[Robot episode rows]
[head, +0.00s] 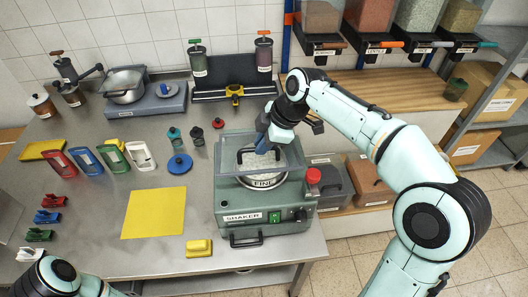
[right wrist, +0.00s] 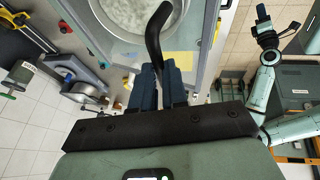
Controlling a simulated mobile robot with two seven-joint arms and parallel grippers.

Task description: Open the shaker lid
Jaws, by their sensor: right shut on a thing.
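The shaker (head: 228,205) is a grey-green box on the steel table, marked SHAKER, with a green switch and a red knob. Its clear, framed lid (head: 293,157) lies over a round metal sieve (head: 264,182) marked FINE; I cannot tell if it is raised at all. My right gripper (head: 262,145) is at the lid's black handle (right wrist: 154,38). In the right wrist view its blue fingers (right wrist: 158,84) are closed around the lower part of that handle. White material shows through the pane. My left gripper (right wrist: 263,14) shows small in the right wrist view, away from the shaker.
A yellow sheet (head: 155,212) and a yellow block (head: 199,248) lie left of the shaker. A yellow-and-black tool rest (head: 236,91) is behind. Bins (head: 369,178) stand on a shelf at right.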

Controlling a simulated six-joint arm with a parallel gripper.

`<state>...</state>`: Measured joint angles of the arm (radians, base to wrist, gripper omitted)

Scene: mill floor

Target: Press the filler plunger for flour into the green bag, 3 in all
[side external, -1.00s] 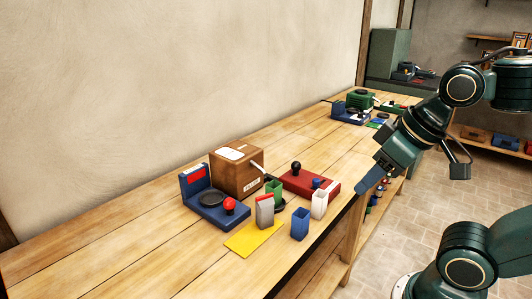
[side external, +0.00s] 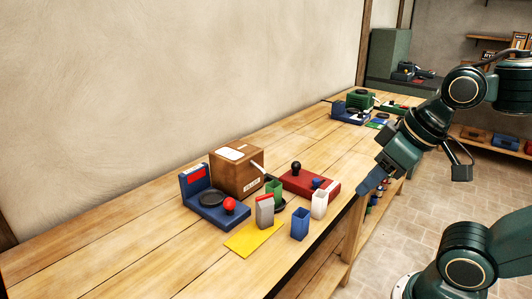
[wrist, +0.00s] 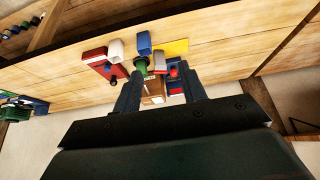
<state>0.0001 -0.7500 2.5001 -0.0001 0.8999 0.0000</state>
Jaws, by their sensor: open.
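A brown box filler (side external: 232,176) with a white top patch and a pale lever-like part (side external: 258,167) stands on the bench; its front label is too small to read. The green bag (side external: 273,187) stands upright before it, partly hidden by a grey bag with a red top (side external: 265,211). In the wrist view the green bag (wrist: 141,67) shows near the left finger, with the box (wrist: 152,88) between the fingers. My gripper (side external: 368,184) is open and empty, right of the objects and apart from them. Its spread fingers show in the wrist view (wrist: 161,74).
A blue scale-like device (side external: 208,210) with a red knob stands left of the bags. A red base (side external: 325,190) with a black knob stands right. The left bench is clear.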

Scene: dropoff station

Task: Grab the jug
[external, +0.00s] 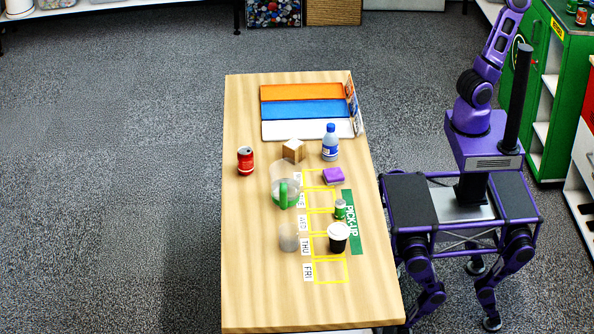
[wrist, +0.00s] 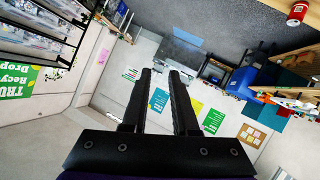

---

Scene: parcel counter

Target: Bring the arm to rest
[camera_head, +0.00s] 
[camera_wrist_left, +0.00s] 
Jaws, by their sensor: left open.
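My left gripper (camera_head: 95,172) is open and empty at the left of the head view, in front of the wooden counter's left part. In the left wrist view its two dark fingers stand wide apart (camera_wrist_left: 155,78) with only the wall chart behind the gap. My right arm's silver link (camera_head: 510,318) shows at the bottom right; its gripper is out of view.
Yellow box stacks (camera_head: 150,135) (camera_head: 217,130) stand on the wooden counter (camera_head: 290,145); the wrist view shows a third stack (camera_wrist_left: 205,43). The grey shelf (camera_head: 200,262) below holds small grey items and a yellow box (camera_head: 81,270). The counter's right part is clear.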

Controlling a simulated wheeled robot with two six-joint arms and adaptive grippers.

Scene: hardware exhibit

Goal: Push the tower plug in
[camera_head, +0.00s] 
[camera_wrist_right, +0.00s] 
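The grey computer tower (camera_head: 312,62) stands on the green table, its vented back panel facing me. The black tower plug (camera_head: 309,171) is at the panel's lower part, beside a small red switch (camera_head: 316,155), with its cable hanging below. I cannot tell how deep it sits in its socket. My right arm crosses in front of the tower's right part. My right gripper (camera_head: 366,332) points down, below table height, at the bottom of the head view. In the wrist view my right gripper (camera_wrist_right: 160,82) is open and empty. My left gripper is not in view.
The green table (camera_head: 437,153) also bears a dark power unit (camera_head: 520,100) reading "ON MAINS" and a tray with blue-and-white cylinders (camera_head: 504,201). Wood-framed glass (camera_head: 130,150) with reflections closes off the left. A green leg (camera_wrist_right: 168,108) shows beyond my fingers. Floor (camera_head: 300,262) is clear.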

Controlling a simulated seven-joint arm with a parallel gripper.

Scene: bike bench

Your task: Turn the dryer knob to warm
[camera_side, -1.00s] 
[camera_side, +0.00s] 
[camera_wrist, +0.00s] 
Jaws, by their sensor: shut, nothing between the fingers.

◆ EXERCISE
Give only the number of lines in the entries above that contain the string "arms".

◆ WRITTEN SOLUTION
2